-- Begin --

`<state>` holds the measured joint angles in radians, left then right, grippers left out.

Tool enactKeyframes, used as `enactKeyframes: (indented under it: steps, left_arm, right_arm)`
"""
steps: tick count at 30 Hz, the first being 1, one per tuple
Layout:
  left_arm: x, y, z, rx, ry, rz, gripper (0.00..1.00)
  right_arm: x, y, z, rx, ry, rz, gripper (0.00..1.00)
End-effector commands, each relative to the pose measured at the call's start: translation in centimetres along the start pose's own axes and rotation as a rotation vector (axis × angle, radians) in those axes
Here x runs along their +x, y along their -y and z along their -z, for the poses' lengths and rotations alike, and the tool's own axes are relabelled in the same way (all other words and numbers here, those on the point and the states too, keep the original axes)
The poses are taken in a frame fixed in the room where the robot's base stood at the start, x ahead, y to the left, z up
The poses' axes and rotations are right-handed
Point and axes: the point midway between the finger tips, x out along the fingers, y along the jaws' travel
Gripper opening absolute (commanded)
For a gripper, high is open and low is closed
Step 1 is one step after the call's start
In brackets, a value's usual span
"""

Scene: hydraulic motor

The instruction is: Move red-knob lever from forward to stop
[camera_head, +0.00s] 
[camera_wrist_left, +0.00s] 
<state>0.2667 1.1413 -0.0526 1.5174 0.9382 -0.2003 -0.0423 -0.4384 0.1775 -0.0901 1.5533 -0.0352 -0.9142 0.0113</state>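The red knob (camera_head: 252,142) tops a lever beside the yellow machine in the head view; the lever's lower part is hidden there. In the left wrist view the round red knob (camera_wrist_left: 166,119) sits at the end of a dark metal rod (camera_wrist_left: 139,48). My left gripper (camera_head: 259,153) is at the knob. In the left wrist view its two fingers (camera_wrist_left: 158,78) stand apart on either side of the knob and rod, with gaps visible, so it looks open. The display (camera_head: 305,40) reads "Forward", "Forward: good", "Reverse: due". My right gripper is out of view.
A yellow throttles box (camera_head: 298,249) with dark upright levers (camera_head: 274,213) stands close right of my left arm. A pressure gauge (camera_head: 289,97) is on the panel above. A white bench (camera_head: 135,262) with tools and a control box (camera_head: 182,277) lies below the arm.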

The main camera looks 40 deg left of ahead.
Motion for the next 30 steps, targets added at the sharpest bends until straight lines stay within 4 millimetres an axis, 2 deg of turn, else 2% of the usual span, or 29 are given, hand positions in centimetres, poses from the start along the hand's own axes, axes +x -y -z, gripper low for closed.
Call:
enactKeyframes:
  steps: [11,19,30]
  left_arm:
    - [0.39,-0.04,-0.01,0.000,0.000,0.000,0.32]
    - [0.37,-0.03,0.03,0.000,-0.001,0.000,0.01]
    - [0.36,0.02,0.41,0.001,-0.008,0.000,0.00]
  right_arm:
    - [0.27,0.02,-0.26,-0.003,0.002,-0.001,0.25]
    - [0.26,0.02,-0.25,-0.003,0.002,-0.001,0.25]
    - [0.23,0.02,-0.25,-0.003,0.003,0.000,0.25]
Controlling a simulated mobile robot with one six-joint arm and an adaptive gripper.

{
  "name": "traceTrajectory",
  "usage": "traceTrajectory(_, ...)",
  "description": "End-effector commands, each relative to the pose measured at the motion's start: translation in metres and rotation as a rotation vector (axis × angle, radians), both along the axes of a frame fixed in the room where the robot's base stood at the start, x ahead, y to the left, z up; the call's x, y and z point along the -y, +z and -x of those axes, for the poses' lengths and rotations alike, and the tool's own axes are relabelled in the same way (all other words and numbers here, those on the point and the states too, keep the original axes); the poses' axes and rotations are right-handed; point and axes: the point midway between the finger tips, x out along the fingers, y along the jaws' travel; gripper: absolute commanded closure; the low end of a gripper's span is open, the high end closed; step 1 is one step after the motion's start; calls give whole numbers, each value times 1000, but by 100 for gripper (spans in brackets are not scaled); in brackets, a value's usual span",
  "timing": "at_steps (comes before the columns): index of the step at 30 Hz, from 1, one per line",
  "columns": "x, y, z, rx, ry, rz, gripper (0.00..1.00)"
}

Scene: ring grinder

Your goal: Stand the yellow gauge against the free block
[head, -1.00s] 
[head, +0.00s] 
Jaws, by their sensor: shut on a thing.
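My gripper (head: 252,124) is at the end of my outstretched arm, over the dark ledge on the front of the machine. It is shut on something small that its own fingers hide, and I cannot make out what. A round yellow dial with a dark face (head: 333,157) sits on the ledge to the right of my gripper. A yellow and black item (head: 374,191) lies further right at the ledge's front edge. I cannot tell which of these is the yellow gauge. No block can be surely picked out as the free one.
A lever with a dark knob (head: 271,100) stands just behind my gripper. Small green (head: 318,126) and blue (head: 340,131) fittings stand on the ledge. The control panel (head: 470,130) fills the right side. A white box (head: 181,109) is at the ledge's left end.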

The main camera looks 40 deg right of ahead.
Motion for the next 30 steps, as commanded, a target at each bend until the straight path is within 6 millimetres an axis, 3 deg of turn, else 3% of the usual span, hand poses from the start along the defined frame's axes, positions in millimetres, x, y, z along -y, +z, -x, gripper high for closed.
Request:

-- End --

Description of the task ▸ Lines from the beginning of the data above through the line containing "[camera_wrist_left, +0.00s]" are to be returned exactly, and no others.

Exercise response ▸
`<state>` holds the measured joint angles in radians, left then right, grippers left out.

Tool enactKeyframes, used as `enactKeyframes: (indented under it: steps, left_arm, right_arm)`
"""
steps: tick count at 30 Hz, the first being 1, one per tuple
Layout:
  left_arm: x, y, z, rx, ry, rz, gripper (0.00..1.00)
  right_arm: x, y, z, rx, ry, rz, gripper (0.00..1.00)
End-effector commands, each relative to the pose measured at the call's start: translation in centimetres along the start pose's own axes and rotation as a rotation vector (axis × angle, radians) in those axes
Here x runs along their +x, y along their -y and z along their -z, for the poses' lengths and rotations alike, and the tool's own axes are relabelled in the same way (all other words and numbers here, those on the point and the states too, keep the original axes)
The poses are taken in a frame fixed in the room where the robot's base stood at the start, x ahead, y to the left, z up
The poses' axes and rotations are right-handed
Point and axes: the point midway between the finger tips, x out along the fingers, y along the jaws' travel
Gripper opening absolute (commanded)
For a gripper, high is open and low is closed
Step 1 is one step after the call's start
In brackets, a value's usual span
"""

Scene: hydraulic motor

The instruction is: Move red-knob lever from forward to stop
[camera_head, +0.00s] 
[camera_wrist_left, +0.00s] 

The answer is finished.